Output nothing but the number of lines that include the word "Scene".

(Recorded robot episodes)
━━━━━━━━

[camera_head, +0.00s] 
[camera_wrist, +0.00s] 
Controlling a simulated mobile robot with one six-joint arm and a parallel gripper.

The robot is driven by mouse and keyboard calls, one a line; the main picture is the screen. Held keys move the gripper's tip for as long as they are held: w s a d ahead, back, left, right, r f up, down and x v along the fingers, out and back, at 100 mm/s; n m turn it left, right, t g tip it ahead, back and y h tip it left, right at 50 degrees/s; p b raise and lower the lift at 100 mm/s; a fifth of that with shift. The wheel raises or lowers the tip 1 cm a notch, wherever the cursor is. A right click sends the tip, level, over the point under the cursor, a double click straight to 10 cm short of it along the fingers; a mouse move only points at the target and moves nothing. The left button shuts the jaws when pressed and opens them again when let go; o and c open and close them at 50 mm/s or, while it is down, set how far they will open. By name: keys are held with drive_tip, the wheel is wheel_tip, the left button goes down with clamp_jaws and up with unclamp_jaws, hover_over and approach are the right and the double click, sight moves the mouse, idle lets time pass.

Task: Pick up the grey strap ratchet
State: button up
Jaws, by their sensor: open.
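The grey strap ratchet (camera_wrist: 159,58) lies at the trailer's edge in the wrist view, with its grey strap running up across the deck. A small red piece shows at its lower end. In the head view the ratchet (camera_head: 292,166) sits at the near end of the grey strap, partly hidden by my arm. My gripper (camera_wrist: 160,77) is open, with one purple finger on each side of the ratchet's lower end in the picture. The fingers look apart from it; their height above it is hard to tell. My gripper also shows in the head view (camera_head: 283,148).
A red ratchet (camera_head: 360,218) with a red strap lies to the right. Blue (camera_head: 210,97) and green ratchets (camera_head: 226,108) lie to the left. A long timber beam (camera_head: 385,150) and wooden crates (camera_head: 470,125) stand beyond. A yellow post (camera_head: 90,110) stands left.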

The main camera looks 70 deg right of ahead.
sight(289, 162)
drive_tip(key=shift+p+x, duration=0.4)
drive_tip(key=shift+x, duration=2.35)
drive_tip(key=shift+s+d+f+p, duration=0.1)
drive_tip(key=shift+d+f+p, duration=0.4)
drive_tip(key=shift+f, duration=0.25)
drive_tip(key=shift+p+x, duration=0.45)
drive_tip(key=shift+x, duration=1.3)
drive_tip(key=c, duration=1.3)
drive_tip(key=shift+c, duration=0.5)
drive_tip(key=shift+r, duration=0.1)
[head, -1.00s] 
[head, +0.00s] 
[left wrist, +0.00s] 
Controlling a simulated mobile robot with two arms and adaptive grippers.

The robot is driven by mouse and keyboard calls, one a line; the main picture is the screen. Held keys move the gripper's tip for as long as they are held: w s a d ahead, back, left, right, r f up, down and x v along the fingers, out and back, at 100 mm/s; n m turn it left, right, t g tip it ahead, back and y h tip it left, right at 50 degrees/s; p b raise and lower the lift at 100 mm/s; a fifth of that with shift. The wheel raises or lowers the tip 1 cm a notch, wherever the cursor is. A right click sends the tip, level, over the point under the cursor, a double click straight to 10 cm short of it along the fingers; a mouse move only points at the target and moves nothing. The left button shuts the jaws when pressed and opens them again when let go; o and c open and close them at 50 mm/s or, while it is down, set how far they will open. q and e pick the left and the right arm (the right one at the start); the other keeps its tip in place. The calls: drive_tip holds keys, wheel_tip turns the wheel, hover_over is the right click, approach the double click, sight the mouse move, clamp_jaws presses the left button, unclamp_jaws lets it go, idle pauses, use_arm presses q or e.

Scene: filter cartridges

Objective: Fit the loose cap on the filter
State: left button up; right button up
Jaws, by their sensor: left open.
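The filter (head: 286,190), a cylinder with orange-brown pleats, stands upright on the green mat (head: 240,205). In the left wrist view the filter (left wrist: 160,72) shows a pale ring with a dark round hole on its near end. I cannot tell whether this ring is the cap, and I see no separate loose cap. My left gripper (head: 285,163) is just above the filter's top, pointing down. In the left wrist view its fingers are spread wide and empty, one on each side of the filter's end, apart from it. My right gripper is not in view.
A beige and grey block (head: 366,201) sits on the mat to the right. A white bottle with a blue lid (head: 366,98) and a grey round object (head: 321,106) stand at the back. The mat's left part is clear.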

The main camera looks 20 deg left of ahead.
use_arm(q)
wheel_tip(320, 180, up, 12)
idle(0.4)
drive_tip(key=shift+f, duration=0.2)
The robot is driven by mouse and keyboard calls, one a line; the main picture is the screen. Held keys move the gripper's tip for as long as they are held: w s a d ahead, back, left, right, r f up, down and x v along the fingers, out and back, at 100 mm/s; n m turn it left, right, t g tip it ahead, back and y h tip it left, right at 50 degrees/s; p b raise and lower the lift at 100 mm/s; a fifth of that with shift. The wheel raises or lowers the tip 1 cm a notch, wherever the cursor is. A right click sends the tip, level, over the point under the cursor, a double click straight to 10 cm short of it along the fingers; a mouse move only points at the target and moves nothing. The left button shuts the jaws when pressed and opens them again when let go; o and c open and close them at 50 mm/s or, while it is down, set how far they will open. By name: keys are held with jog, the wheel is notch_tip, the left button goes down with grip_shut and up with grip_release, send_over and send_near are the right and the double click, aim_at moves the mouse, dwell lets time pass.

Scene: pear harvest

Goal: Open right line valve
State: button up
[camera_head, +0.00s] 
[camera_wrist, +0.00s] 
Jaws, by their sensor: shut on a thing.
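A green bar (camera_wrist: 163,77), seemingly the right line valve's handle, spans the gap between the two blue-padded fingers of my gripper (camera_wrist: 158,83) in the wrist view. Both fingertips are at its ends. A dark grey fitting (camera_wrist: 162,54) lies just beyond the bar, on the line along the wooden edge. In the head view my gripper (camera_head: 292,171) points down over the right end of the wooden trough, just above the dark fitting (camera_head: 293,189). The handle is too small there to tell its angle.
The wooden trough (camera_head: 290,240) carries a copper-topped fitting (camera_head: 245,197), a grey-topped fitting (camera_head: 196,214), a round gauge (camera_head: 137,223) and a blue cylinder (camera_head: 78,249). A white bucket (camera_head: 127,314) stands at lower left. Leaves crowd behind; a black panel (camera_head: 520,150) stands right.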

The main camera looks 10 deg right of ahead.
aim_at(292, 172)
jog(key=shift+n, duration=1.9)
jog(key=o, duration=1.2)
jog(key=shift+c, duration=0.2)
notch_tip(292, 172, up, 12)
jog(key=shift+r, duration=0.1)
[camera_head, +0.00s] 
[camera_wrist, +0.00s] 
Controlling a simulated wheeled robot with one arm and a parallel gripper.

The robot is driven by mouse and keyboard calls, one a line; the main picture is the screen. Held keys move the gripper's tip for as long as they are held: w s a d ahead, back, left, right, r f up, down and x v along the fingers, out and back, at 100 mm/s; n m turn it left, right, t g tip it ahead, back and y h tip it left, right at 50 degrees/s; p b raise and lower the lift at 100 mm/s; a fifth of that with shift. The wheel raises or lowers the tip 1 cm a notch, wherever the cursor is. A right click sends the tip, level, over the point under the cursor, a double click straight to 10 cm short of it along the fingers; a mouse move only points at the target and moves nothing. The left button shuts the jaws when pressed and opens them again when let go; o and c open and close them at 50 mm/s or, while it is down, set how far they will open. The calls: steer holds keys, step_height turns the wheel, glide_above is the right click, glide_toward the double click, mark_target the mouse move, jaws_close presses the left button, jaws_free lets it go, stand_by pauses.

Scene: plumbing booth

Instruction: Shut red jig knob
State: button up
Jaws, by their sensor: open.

━━━━━━━━

Response to this exercise: 3